MLOps is a set of practices that aims to streamline the development, deployment, and maintenance of machine learning models in a production environment. These practices span the end-to-end creation of a machine learning application, so you can imagine there’s a lot to take into consideration. But not to worry! We’ll help you understand.
Why do you need MLOps?
You might be wondering why it’s necessary to turn the development of machine learning models into such a complex task. Why isn’t simply coding a neural network and feeding it data enough? If you take that approach, you will quickly run into issues of consistency, scalability, and, in bigger organisations, miscommunication between departments. A good understanding of MLOps will have a great positive impact on your machine learning projects:
- Improved collaboration: MLOps helps bridge the gap between data scientists and software engineers.
- Improved model quality: MLOps ensures ML models are developed with clean data sets, proper testing, validation, and quality control.
- Increased efficiency: MLOps automates many of the manual processes in the deployment of ML models.
- Scalability: MLOps helps to ensure models can be deployed and maintained at scale, even if the use of your application is rapidly growing.
DevOps vs MLOps
It’s possible that you’re already familiar with DevOps, a set of practices for creating serviceable and maintainable codebases at a fast pace. In many ways, DevOps and MLOps are similar. I mean, even the terms bear a clear resemblance to each other! DevOps and MLOps both focus on improving collaboration and communication between development and operations teams, and on automating processes to increase efficiency and reduce errors.
However, it is not possible to simply apply all your DevOps knowledge to machine learning and call it MLOps. You could see MLOps as an extension of DevOps, because the former adds processes to the latter to address challenges specific to machine learning. One example is that with MLOps, the continuous integration element needs to be specially set up such that the developers see the datasets as little as possible. This is to prevent the weakening of the data, which is key for preventing overfitted models.
What do you need for MLOps in your organisation?
To successfully bring your idea for a machine learning tool into production, you need to follow a few principles:
- Continuous integration / continuous delivery (CI/CD): develop your application in such a way that you are able to continuously develop it further in a collaboration of multiple developers, without taking it offline ever again!
- Workflow orchestration: coordinate and prioritise tasks.
- Reproducibility: be able to run the same experiment multiple times with equal results.
- Versioning: keep track of changes in source code and datasets, and log metadata for all models.

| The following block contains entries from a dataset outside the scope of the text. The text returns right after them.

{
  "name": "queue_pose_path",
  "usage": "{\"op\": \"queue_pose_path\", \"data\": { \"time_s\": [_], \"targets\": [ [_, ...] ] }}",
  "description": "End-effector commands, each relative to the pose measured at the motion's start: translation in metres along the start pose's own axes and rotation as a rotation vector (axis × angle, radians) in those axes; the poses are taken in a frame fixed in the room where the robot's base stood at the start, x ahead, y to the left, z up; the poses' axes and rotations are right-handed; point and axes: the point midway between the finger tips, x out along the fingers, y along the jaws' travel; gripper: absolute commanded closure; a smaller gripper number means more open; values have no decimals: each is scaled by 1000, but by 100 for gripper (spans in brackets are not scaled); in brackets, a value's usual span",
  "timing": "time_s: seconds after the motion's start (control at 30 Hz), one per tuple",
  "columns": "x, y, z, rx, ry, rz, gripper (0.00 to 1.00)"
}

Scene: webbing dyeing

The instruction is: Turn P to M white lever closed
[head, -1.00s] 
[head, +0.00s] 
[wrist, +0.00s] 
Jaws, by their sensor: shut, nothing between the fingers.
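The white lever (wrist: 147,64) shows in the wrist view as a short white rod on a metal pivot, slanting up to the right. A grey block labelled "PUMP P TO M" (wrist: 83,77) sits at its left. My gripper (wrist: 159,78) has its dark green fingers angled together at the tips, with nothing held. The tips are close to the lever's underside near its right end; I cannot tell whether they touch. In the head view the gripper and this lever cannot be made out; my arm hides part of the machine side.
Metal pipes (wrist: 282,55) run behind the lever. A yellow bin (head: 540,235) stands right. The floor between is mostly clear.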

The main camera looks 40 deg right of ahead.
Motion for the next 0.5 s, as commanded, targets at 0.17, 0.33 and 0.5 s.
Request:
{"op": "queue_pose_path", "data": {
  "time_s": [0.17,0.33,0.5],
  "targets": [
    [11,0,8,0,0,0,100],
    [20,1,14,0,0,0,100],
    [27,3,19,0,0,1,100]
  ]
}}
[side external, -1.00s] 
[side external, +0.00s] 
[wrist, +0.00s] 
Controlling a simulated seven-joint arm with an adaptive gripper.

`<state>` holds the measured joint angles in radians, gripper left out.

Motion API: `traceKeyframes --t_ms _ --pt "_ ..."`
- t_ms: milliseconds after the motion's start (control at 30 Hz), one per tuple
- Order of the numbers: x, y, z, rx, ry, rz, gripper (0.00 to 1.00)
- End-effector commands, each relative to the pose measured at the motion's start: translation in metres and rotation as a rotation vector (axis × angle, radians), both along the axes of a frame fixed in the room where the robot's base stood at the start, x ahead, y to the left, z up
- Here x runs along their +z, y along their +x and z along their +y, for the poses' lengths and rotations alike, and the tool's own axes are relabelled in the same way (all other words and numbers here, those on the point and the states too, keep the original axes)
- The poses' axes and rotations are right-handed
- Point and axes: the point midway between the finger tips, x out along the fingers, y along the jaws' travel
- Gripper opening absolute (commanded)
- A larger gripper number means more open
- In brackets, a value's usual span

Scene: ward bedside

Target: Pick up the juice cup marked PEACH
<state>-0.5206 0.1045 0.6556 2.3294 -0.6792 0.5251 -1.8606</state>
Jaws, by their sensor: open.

- Feedback loops: multiple feedback loops are present in an MLOps workflow, including continuous monitoring of all components to detect errors and unwanted changes. Then send that information back into the system.
- Continuous ML training and evaluation: through the support of feedback loops, frequently retrain your ML model based on new data and evaluate the performance of new models compared to previous versions.
To follow these principles, it’s important to use some technical components and assign some key responsibilities. Do you want to get an even better understanding of the requirements of MLOps? Then read our list of 10 important requirements!
What technical components do you need?
By technical components, we mean specific tools with which to develop your machine learning application, store its data, and maintain it. There are many tools you could possibly use, but we give a general overview of what your selection of tools needs to be able to do, along with an example for each component.
Arguably the most important component is the continuous integration / continuous development component. This was already listed above as one of the core principles of MLOps. This component can be in the form of a source code repository. GitHub is an online platform for software developers to collaborate and keep track of changes in their code. It is widely used and has many features that help you with version control (Another one of the key principles of MLOps), and CI/CD. Via GitHub actions, you can take care of building, testing, delivering and deploying changes. Automation like this might look like a big time investment, but if you do that investment early on it will save you a lot of time, and headache, down the line.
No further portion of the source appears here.